There is no doubt that Australia’s economy is among the best in the world. Unemployment is relatively low, inflation is – for now – contained, and we have a very competitive GDP (or national income). Much of this can be put down to China. As the saying goes, Australia used to ride on the back of a sheep, now we ride on the back of a dump truck. Put simply, China is industrialising and Australia produces the raw materials China needs to achieve that end. So what else does Australia have? Is that it? And do we just look good because the rest of the world looks so bad? How does it all affect you and me? … all good questions. Let’s answer them.
This week saw the release of Australia’s official employment data. It was surprisingly robust. Over 40,000 new jobs were created last month. More people were out there actively seeking work, however (labour force rose), so the unemployment rate remained steady at 5.2 per cent. Interestingly, quite a few jobs were created in the non-mining states of the country like New South Wales and Victoria. It’s consistent with the ANZ job advertisements data we saw recently (showing employers were looking to hire more staff), and the small rise in business confidence recorded last month.
So how does that affect you and me? As far as interest rates are concerned, for those on a tight budget looking for some financial relief, the unemployment figures do nothing to boost the case for a 0.25 per cent interest rate cut in May. At least that’s the view of currency traders who sent the dollar higher immediately following the news. Their logic is that a stronger-than-expected employment read translates into more demand throughout the economy. That means a Reserve Bank focused on inflation is unlikely to stimulate demand further through dropping interest rates (all putting upwards pressure on inflation). If there’s less of a chance of interest rates moving lower, then the rates of return gained from having money in Australian term deposits remain relatively attractive. That encourages investors to buy Aussie dollars (so they can put their money into Australian bank accounts) - hence the appreciation of the currency.
Clearly, despite weakness in Australia’s manufacturing, tourism and retail sectors, China’s demand for our raw materials is providing a semi-solid base for the economy, and continues to help elevate the currency. We’ve just had to take the good with the bad and that means many Australians on the wrong side of the growth equation remain under pressure – including those looking for interest rate relief.
But is it all about to sour? Last Friday China released its first quarter GDP figures. The numbers were weaker than expected. Specifically, if you look at the year on year result, China’s economy is growing at 8.1 per cent. That’s down from 8.9 per cent in the previous quarter. The government has indeed actively sought to slow the economy to avoid it over-heating. The question is: Will it be able to stop it from slowing too far or too quickly? The jury could be out on that one. Australian economists say any growth rate above 7.5 per cent is good news for our economy. Anything south of that raises alarm bells. Paul Bloxham is the chief economist of HSBC Australia. I spoke to him yesterday and he conceded this latest reading on Chinese national income put the economy in the danger zone. He said he hoped this was the “low point” in China’s growth story. Some economists do, however, remain optimistic. A senior Chinese economist with the ANZ Bank, for instance, argues that China’s economic growth is almost certain to pick up from here.

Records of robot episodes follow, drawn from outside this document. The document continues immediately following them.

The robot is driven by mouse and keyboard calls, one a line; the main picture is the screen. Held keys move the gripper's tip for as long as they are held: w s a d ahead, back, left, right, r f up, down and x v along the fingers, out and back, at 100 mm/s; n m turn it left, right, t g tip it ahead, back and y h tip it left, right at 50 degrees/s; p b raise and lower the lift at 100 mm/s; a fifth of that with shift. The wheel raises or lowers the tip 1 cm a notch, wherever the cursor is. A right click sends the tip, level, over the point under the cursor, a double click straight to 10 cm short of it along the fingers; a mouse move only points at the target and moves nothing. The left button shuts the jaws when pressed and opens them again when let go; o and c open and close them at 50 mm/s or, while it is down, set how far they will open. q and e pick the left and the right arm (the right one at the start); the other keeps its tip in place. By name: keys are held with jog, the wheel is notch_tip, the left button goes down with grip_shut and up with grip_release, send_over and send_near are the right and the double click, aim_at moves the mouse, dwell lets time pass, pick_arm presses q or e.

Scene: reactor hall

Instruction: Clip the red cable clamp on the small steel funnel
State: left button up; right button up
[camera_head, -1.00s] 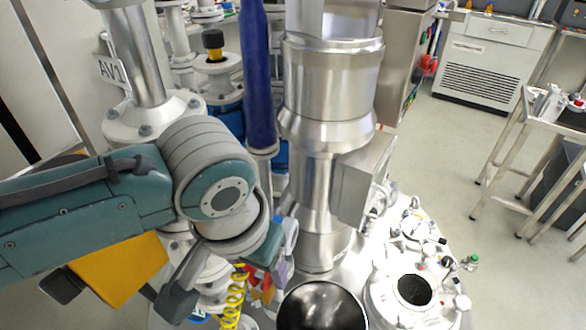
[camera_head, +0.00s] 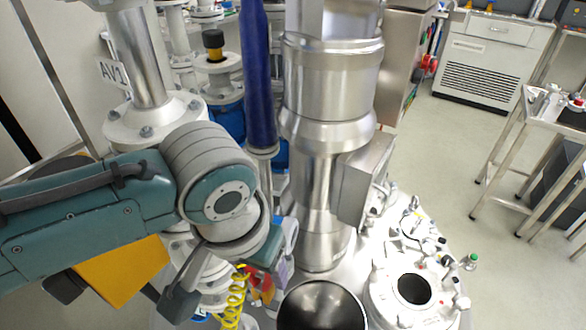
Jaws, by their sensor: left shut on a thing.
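My left gripper (camera_head: 264,283) hangs down from the wrist, just left of a small round steel funnel (camera_head: 322,308). It is shut on a small red thing, which looks like the red cable clamp (camera_head: 267,296). The clamp is largely hidden by the gripper and wrist, so its exact pose cannot be told. The clamp and gripper appear apart from the funnel's left rim. The funnel's wide mouth faces up, and its lower edge is cut off by the picture. My right gripper is not in view.
A large steel column (camera_head: 324,130) stands right behind the funnel. A white flanged vessel lid (camera_head: 414,290) with fittings lies to its right. A yellow coiled hose (camera_head: 235,297) hangs left of the gripper. A blue pipe (camera_head: 258,80) rises behind it.

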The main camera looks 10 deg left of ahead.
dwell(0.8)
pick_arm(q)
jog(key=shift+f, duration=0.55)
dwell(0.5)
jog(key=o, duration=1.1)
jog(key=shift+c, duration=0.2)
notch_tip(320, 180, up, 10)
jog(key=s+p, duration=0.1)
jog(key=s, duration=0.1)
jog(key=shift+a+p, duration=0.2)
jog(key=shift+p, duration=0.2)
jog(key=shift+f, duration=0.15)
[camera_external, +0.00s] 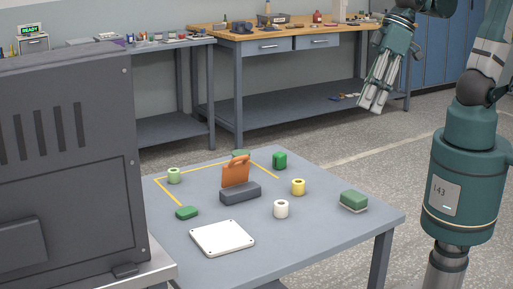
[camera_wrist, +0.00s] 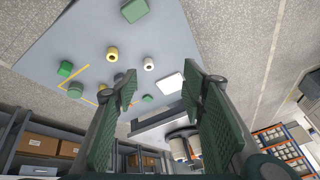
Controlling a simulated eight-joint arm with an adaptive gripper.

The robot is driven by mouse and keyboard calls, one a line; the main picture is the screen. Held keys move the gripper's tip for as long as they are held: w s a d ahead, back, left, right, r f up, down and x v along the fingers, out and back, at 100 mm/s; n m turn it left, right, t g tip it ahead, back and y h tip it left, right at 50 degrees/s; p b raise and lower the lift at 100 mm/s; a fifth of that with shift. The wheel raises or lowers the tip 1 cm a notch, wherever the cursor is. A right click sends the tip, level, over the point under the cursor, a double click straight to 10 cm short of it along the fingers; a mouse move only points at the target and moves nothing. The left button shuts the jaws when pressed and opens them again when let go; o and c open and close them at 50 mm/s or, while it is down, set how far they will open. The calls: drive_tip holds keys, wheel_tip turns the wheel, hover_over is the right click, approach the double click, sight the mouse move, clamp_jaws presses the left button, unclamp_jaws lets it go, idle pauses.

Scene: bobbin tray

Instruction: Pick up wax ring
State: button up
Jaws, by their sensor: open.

The major concern for China, and indeed other major economies like the United States, is Europe. One of the reasons cited by the World Bank for China’s slowdown was the European debt crisis. In fact the threat from Europe is so real Chinese policy makers are actively trying to shift China’s main source of income from being led by international trade, to being led by domestic consumption. The reality of course is that the European economic crisis is showing few signs of getting better. Even the European Central Bank came out last week and warned the region that it alone could not solve the region’s financial problems and was calling on individual governments to do more to get their houses in order. Money markets within Europe are also skittish. Bond yields (a measure of how risky investors perceive debt to be) rose in both Spain and Italy last week. Despite all the rescue attempts, it seems investors are not convinced the worst is over. In fact there’s now talk Spain and Italy will be next in line, after Greece, for a financial bailout.
So it’s clear, if China really can stabilise its economy from here, Australia looks well placed for the near to medium term. But that’s as far as we can honestly forecast for now. There are too many risks, and too many unknowns to go beyond that. It may explain why so many investors are still in cash. That’s also had the side-effect of creating competition among the banks to attract their fair share of depositors. It resulted in the ANZ actually lifting the rates on its standard variable mortgages last Friday by 0.06 per cent (6 basis points). It puts a whole different spin on next month’s Reserve Bank interest rates decision. Economists and business representatives are currently lobbying the central bank to cut interest rates by 0.25 per cent. But the banks themselves are now not only moving independently of the RBA but at least one (and potentially more this week) is now also going in the opposite direction.
Extraordinary isn’t it? Nearly 4 years on, and the waves and ripple effects of the global financial crisis are still making their way around the world.